-- THE REQUEST --
Work through the following lines and count those that hold the word "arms". Reply with that number only.

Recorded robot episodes
---
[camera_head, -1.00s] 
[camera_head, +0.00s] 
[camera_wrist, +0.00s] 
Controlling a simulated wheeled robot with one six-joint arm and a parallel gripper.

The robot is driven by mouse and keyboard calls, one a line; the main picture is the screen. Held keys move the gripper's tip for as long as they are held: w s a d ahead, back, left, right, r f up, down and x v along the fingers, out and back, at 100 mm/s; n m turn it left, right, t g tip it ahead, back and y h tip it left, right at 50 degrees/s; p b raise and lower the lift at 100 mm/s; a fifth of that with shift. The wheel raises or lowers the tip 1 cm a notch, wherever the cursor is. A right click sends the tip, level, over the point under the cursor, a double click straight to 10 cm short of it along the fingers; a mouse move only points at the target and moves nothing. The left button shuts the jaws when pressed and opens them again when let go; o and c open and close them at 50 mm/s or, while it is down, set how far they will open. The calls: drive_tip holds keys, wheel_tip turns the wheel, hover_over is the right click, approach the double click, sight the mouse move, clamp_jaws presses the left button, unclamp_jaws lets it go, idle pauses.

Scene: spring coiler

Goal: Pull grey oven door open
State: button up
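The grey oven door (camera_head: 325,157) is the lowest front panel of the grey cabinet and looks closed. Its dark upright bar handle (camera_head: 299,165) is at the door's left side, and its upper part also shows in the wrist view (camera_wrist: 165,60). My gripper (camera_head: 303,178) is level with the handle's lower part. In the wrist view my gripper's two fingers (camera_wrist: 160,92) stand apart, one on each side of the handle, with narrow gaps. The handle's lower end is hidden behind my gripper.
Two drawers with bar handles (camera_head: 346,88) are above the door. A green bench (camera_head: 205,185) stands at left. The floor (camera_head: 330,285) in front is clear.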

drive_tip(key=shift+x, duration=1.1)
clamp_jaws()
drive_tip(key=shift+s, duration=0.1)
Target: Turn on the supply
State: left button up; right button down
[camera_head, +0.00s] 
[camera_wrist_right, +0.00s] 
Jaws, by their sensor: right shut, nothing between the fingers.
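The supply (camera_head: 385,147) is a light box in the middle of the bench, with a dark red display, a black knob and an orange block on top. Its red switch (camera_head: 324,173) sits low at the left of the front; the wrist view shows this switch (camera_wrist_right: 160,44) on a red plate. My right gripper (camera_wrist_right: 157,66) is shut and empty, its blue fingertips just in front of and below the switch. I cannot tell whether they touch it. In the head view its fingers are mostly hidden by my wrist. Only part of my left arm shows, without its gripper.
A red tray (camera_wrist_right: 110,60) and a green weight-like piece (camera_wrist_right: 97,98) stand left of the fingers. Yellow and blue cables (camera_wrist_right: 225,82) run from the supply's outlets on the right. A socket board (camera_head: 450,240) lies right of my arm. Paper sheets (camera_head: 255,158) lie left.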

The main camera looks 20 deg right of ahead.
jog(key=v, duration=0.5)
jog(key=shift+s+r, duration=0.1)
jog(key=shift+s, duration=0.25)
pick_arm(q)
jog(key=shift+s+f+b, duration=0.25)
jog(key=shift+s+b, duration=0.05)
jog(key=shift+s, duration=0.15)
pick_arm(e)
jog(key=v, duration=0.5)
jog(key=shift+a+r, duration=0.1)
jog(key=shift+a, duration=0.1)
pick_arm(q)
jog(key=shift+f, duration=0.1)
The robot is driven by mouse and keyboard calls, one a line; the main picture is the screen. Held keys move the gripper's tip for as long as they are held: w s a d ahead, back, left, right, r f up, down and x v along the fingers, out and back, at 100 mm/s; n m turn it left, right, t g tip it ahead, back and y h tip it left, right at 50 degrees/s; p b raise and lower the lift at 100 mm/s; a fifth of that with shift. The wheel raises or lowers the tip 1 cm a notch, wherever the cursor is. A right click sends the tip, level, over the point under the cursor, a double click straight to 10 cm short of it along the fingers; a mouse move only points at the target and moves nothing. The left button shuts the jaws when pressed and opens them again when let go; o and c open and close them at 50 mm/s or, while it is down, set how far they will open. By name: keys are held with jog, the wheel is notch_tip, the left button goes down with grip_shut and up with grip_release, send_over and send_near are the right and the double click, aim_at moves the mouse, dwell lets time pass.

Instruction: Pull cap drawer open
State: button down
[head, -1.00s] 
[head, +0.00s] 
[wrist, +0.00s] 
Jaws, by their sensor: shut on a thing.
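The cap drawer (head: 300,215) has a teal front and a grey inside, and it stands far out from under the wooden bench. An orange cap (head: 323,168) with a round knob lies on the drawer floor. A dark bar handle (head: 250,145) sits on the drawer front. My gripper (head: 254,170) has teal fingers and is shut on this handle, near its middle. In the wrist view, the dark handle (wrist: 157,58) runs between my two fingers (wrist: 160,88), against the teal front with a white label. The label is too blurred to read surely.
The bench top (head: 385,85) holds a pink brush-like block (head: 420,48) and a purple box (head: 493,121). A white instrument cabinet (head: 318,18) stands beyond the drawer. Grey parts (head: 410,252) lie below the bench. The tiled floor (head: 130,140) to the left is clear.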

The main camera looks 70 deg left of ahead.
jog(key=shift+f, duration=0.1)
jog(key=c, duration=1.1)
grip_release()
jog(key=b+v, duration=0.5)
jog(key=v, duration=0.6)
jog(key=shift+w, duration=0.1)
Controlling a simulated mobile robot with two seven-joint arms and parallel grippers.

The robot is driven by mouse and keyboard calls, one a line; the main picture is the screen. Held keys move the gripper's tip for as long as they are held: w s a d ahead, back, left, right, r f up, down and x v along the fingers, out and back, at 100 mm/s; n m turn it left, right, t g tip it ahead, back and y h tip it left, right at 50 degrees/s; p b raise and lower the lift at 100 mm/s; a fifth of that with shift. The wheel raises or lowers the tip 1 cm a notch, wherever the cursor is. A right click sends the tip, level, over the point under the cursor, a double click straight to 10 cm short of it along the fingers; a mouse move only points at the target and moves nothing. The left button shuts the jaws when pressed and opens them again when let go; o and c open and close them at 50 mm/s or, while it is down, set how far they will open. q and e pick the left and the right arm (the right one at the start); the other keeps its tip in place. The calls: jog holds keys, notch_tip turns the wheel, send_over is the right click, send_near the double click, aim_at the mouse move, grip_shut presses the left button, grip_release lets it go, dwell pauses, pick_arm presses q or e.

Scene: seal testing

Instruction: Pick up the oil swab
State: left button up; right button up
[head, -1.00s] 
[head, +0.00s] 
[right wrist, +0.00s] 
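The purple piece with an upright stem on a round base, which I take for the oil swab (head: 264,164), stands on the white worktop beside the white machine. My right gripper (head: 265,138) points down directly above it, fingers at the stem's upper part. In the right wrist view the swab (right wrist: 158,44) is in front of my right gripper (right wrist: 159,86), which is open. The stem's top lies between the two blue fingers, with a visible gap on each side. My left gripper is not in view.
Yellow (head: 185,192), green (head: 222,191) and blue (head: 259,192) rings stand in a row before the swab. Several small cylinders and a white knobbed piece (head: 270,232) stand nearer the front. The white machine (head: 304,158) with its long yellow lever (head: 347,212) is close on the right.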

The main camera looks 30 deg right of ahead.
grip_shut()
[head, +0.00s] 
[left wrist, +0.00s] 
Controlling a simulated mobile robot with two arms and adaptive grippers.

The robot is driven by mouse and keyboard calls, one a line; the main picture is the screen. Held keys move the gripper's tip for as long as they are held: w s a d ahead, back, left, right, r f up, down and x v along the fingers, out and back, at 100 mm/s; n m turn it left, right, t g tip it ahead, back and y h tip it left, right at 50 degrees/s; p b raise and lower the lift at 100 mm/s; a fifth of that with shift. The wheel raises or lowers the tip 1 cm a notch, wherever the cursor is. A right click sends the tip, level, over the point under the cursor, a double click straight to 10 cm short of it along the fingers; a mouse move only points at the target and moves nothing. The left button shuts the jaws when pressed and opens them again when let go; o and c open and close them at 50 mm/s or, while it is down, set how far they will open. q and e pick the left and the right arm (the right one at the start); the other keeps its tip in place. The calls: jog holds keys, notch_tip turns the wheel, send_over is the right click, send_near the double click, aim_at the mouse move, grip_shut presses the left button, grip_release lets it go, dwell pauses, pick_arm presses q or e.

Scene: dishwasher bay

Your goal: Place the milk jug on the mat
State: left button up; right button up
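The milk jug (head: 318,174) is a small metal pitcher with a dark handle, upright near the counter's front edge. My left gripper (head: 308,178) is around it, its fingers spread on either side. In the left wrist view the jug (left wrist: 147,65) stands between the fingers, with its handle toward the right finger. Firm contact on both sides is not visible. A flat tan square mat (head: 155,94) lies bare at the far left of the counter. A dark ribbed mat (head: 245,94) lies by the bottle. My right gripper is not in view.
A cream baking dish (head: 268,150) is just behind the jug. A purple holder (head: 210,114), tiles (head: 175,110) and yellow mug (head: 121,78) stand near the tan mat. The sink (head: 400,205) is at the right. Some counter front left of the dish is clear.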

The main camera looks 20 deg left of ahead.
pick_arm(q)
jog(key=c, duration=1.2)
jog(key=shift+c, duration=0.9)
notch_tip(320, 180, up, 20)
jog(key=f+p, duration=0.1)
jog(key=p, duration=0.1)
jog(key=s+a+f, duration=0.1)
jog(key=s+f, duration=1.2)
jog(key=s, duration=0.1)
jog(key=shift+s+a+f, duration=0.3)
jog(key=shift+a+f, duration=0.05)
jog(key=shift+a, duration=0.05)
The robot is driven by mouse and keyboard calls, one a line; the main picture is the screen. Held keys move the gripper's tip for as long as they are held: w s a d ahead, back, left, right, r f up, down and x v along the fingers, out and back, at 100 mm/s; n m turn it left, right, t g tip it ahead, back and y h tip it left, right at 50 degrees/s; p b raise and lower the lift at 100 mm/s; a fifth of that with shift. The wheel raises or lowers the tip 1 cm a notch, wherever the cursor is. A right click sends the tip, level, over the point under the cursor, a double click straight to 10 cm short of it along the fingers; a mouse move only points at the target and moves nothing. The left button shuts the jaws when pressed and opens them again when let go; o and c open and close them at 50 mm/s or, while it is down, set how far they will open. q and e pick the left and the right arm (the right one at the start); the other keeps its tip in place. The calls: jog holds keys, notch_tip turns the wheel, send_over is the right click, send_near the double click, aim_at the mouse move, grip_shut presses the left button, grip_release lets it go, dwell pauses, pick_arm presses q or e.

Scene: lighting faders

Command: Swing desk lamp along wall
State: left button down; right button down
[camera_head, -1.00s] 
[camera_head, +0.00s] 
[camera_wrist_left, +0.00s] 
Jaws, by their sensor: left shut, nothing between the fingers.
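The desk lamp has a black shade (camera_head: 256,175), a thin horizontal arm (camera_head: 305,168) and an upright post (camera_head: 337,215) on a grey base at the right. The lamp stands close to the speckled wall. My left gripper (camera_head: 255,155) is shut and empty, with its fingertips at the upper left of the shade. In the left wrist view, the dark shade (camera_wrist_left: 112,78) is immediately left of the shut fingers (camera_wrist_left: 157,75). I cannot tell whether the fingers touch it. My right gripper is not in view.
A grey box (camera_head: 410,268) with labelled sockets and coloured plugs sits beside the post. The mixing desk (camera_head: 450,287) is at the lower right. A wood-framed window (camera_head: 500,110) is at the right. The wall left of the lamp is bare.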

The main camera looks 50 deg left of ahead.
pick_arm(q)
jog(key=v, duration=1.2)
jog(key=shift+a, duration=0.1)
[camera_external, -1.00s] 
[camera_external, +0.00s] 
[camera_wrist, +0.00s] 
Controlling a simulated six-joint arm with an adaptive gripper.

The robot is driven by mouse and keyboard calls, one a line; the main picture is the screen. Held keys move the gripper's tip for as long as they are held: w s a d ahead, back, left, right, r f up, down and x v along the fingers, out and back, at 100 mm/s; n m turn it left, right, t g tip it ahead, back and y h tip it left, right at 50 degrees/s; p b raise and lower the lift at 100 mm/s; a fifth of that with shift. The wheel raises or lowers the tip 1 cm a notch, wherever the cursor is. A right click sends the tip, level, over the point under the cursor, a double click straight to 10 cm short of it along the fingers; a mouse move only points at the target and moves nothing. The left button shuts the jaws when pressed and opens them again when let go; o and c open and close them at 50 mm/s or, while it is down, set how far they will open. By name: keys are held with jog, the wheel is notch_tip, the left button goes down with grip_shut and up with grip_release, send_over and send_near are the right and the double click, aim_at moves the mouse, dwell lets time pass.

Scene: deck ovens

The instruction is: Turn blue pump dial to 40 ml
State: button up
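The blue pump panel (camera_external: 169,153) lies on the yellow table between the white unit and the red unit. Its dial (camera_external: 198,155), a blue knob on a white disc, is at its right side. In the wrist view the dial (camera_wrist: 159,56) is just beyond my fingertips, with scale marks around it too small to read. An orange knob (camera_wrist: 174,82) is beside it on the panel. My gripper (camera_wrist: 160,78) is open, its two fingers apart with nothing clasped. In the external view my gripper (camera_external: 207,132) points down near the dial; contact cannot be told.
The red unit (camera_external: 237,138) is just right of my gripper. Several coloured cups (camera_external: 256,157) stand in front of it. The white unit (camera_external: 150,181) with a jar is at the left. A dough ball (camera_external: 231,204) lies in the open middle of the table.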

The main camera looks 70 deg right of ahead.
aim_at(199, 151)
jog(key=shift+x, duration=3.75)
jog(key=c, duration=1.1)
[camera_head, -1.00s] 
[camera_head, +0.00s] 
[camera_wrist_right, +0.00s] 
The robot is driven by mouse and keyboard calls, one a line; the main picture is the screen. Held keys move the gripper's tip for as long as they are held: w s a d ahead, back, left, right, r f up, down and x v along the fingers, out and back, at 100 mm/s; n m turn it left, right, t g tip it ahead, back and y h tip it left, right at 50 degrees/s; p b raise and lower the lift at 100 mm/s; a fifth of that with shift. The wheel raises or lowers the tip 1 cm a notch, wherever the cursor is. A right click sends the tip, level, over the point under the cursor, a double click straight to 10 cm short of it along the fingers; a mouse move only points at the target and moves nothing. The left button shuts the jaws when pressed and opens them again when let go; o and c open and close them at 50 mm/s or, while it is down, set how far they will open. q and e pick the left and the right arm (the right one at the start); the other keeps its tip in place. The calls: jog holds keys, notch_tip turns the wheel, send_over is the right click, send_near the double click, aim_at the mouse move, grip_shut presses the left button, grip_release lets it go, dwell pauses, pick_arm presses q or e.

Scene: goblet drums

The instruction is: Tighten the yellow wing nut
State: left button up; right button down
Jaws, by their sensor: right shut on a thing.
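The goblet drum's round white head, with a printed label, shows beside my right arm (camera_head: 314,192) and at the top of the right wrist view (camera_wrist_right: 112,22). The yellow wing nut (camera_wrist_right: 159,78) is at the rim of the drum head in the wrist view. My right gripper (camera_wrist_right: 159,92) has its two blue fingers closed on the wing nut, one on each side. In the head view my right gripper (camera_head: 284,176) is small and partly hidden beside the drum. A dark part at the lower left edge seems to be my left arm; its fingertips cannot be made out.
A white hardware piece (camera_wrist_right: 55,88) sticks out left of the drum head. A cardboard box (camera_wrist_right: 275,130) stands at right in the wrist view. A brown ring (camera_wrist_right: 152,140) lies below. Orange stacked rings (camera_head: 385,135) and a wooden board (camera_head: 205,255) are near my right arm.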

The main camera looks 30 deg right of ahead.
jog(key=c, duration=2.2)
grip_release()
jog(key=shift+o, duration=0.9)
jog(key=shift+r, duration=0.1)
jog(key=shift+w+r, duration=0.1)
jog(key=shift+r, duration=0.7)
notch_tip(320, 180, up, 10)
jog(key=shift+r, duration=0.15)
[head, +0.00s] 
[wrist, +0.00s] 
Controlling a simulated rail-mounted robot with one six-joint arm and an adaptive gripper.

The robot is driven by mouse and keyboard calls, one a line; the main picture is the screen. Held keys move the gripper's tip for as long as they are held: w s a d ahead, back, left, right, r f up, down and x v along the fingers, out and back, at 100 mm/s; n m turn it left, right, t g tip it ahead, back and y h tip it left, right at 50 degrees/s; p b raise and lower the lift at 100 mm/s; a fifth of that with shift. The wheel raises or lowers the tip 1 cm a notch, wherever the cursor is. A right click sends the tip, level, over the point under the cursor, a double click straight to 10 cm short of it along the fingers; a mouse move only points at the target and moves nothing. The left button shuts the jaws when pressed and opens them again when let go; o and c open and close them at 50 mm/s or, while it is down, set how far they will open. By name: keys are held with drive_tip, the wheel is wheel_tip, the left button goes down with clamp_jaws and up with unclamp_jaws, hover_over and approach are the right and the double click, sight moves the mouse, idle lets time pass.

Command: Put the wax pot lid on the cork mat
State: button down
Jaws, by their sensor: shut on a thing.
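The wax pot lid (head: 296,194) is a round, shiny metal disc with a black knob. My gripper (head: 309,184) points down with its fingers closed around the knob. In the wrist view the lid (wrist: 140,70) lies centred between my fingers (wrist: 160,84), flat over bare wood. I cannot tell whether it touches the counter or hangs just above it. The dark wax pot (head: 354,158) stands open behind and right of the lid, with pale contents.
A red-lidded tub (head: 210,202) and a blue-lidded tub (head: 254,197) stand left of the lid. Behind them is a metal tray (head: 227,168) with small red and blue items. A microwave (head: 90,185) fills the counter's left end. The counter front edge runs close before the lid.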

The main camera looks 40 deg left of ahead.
---
-- FULL SOLUTION --
2